----- Extracted information

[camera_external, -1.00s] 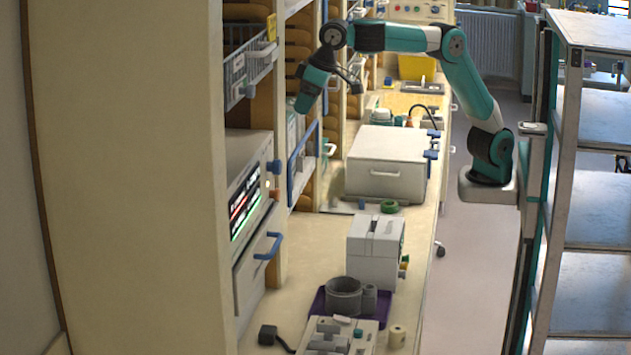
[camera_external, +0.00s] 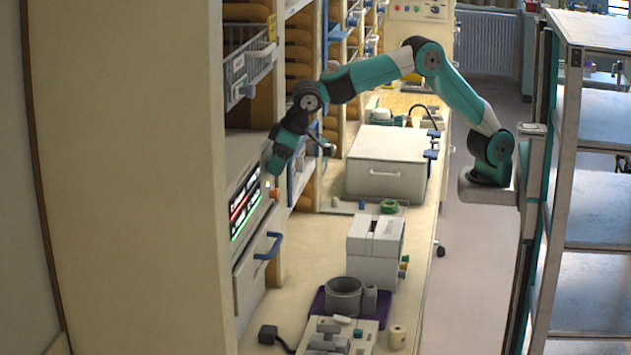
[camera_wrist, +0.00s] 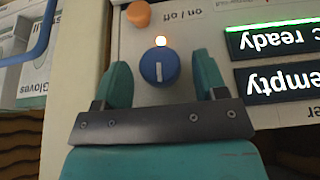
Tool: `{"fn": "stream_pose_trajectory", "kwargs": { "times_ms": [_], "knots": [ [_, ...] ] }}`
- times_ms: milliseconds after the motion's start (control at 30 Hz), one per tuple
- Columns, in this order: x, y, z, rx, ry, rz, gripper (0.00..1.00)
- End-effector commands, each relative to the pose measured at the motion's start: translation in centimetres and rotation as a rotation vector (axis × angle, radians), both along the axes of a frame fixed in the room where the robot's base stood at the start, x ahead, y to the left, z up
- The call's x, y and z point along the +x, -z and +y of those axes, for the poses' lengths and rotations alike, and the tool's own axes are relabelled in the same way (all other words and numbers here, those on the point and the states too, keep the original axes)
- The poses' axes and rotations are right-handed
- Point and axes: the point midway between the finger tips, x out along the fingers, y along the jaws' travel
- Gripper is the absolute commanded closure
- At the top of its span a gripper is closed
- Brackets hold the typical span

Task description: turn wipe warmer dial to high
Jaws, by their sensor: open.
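A round blue dial (camera_wrist: 159,68) with a short white pointer mark sits on the pale front panel of an appliance (camera_external: 252,205). In the wrist view the mark stands nearly upright in the picture, and a small orange light glows just above the dial. My gripper (camera_wrist: 161,73) is open, with one teal finger on each side of the dial and a visible gap to each. In the external view my gripper (camera_external: 272,166) is at the panel's right edge and hides the dial. I cannot see a "high" marking.
An orange knob (camera_wrist: 139,13) sits beside upside-down "on / off" lettering. Lit displays (camera_wrist: 285,60) show "ready" and "empty" upside down. A blue-handled door (camera_external: 262,255) is below the panel. A wire basket (camera_external: 248,68) hangs above. A white box (camera_external: 385,165) stands on the counter.

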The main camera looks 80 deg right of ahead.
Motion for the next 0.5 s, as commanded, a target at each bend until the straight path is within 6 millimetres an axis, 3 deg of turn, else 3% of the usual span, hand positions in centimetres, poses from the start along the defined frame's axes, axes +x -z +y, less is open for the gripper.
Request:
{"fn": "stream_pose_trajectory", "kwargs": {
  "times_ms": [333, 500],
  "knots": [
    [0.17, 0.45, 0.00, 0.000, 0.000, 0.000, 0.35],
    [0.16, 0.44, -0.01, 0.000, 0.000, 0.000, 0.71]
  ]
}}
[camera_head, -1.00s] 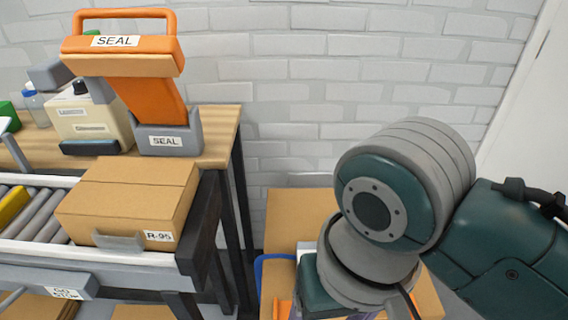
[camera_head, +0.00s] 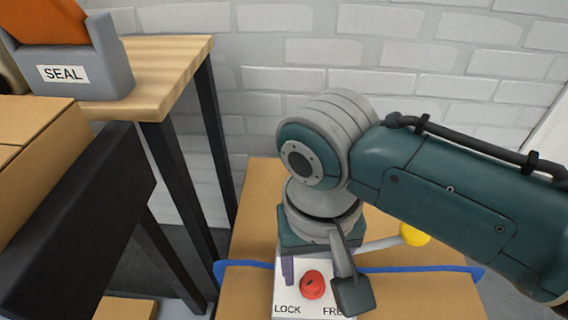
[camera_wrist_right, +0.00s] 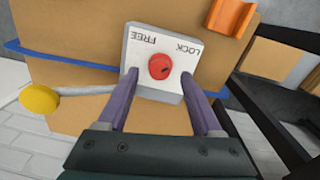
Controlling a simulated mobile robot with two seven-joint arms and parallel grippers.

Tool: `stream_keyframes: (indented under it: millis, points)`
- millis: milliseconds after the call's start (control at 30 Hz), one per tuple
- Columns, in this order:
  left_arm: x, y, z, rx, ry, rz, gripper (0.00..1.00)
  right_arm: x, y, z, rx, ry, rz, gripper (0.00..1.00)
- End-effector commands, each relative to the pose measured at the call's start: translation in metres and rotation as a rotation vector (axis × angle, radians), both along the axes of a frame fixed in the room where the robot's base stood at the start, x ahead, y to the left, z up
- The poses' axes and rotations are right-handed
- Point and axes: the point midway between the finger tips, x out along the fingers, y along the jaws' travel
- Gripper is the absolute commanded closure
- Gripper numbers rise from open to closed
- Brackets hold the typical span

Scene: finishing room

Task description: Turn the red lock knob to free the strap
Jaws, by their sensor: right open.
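The red lock knob (camera_head: 313,285) sits on a white plate (camera_head: 287,297) marked LOCK on the left and FREE on the right. It also shows in the right wrist view (camera_wrist_right: 160,66), with a small dark mark on it. A blue strap (camera_head: 243,264) runs across the cardboard under the plate. My right gripper (camera_head: 302,268) points down over the plate, partly hidden by its own wrist. In the right wrist view its purple fingers (camera_wrist_right: 160,73) are open and empty, one on each side of the knob. I cannot tell their height above the plate. My left gripper is not in view.
A lever with a yellow ball (camera_head: 414,235) sticks out to the right of the plate. An orange part (camera_wrist_right: 232,17) lies on the cardboard near the plate. A wooden table (camera_head: 165,75) and a dark conveyor frame (camera_head: 80,215) stand at the left, before a white brick wall.

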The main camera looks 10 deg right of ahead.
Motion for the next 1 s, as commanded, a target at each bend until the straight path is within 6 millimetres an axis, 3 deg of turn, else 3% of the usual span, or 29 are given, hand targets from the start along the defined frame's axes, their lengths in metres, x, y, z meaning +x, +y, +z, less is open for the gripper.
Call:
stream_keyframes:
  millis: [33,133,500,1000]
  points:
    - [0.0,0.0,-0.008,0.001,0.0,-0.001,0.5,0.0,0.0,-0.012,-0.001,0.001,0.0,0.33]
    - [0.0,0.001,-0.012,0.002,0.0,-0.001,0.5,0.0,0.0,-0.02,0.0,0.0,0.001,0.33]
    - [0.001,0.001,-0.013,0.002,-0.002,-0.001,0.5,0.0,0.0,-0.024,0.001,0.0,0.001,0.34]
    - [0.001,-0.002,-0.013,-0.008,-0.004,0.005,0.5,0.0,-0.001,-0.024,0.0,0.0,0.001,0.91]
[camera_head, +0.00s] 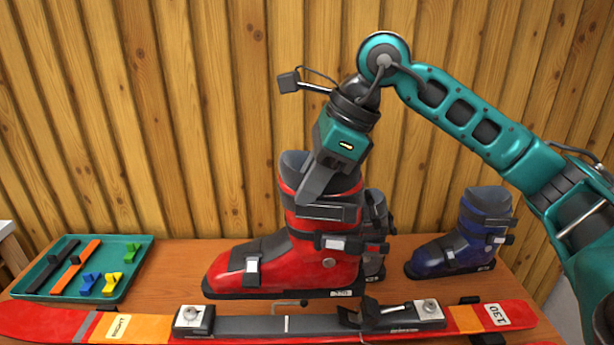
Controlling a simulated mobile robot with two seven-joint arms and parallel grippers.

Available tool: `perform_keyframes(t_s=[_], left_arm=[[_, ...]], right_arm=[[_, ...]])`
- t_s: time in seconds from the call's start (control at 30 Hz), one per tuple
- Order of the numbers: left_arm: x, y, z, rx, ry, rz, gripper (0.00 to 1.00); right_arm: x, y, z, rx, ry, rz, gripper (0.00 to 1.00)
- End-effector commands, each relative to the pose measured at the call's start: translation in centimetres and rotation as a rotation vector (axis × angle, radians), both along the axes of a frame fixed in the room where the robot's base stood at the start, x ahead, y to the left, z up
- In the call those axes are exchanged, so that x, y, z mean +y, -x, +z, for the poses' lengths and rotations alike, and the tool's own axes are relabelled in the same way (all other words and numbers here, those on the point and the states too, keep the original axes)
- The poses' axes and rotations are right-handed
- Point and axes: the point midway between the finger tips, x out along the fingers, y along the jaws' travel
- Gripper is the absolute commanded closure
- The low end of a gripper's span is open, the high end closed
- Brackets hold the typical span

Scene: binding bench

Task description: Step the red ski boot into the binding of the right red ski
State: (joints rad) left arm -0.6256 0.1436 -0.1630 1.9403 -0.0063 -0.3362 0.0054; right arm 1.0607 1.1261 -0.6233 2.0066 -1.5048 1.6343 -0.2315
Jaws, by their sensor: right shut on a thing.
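The red ski boot (300,255) stands upright in the middle, toe to the left, with grey straps and a dark liner. My right gripper (318,188) comes down from above and is shut on the boot's upper cuff. The red ski (258,328) with a "RIGHT" label lies along the front of the bench. Its toe piece (193,318) is at the left and its heel piece (424,310) at the right. The boot's sole shows behind and above the ski, apart from both binding pieces. I cannot tell whether the sole touches the bench. My left gripper is out of view.
A blue boot (462,240) stands at the back right. Another dark boot (377,225) is partly hidden behind the red one. A green tray (140,246) at the left holds strips and small blue, yellow and green pieces. A wooden wall closes the back.

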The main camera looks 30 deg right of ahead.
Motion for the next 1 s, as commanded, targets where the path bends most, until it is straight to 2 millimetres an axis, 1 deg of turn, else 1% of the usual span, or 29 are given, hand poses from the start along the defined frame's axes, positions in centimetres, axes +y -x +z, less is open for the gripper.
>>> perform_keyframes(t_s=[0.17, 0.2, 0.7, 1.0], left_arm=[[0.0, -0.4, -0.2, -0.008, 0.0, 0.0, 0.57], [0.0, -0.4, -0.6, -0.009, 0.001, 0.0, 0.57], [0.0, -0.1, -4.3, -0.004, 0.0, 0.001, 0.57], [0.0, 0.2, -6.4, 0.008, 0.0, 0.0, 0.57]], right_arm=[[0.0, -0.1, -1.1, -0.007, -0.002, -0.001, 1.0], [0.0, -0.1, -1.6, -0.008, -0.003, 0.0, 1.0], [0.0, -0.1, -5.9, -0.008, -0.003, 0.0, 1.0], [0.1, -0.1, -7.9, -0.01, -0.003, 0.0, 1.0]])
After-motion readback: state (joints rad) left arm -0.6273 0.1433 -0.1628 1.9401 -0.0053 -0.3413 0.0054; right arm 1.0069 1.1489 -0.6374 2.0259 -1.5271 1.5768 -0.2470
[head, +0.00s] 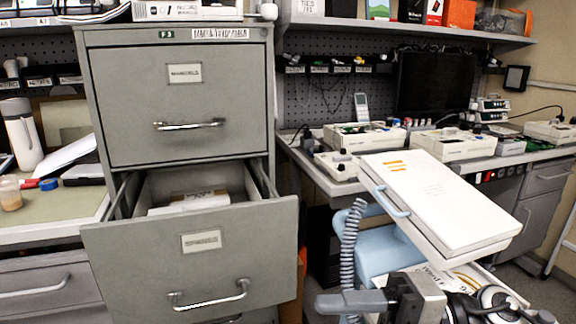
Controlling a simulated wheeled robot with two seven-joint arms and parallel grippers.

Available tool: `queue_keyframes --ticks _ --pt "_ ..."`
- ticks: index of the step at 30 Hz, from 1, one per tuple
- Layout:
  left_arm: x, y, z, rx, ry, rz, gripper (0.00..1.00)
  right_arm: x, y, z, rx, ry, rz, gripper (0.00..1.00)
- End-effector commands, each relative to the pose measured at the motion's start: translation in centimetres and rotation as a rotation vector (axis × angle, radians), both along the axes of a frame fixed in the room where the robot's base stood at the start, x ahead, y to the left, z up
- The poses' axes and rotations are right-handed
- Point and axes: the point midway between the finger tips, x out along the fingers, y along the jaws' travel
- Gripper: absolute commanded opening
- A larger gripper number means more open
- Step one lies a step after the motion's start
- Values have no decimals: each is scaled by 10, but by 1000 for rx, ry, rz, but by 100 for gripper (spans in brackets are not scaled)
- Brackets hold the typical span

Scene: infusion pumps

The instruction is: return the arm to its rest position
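My right gripper (345,302) is low in the head view, right of the middle. Its arm comes in from the bottom right and its grey fingers point left. The fingers show side-on as one bar, so I cannot tell whether they are open or shut. Nothing is visible between them. It is in front of the light blue cart (380,255), right of the open lower drawer (150,248) of the grey filing cabinet (180,95), and apart from that drawer. My left gripper is not in view.
The lower drawer sticks out towards me, with a box (195,200) inside. A white slab-like panel (435,200) with a blue handle tilts over the cart. A coiled grey cord (350,250) hangs left of it. A workbench (325,178) with devices stands behind.

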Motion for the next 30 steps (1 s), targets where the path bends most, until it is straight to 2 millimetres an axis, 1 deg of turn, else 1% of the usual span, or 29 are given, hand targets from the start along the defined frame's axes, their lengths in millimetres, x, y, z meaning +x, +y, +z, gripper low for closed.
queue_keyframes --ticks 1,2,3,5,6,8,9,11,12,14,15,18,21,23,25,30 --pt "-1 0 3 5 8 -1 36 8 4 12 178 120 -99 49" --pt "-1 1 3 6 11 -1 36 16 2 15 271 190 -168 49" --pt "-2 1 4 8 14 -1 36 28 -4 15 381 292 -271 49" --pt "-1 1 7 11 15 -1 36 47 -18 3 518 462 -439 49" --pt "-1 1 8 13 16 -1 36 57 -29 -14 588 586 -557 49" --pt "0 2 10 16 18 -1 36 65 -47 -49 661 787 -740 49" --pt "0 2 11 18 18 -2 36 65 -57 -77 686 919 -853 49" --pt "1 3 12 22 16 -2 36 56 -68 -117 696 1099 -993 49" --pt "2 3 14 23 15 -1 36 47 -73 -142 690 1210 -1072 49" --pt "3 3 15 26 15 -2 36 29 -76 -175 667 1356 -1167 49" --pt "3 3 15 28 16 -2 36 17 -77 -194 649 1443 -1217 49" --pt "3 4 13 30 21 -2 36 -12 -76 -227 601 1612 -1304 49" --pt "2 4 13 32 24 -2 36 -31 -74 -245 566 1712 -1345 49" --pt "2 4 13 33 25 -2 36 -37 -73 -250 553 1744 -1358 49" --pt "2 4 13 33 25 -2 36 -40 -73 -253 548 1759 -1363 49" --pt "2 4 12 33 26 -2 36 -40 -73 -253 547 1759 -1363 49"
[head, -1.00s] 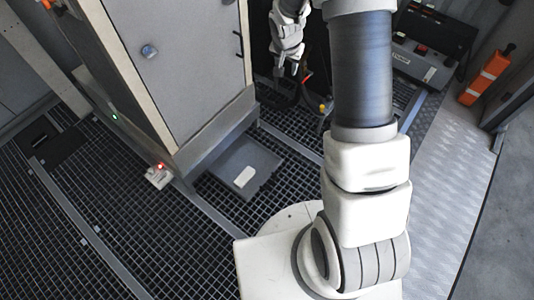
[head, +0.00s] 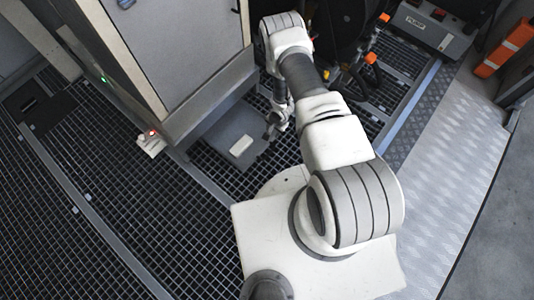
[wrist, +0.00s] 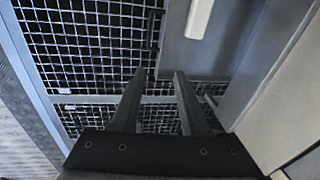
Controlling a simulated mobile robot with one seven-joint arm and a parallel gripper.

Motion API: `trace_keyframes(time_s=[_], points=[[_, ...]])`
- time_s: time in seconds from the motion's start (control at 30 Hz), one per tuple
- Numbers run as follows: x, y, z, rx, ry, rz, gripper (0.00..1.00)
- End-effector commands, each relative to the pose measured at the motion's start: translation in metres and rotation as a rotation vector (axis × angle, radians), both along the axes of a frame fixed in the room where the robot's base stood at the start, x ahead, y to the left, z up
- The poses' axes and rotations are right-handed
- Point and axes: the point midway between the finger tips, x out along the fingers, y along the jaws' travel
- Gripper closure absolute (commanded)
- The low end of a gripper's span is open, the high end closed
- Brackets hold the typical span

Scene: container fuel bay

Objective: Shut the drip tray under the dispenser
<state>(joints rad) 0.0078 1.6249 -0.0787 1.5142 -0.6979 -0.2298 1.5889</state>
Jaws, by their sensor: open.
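The drip tray (head: 222,128) is a flat grey tray sticking out from under the dispenser (head: 185,50), a tall grey cabinet. A small white bar (head: 241,146) lies on the tray near its outer edge. My gripper (head: 270,132) is low beside the tray's right outer corner; I cannot tell whether it touches. In the wrist view the gripper (wrist: 160,76) is open and empty, its two dark fingers over the floor grating. The tray (wrist: 225,55) and its white bar (wrist: 199,18) show at the top, beyond the fingertips.
A small white box (head: 151,143) with a red light sits on the grating by the cabinet's front corner. Black hoses with orange fittings (head: 370,58) are right of my arm. A control box (head: 435,22) and an orange case (head: 503,47) stand farther right.

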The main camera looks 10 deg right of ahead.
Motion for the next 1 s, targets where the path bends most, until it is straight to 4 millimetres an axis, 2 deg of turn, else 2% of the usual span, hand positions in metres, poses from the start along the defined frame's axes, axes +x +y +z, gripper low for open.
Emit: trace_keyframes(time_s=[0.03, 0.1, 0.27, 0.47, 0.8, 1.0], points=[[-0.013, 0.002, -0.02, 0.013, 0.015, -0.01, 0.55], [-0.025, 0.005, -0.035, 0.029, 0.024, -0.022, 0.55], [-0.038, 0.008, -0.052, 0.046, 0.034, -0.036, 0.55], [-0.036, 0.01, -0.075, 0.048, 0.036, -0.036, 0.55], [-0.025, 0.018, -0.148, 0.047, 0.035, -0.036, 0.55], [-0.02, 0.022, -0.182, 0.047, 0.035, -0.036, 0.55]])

----------

- Given instruction
Give again, word for word, every line from the top of the data through the line with "- times_ms: milliseconds", both ends included, and exclude the pictures.

- The response
[camera_external, -1.00s] 
[camera_external, +0.00s] 
[camera_wrist, +0.00s] 
Tool: `{"fn": "stream_pose_trajectory", "kwargs": { "times_ms": [_], "knots": [ [_, ...] ] }}`
- times_ms: milliseconds after the motion's start (control at 30 Hz), one per tuple

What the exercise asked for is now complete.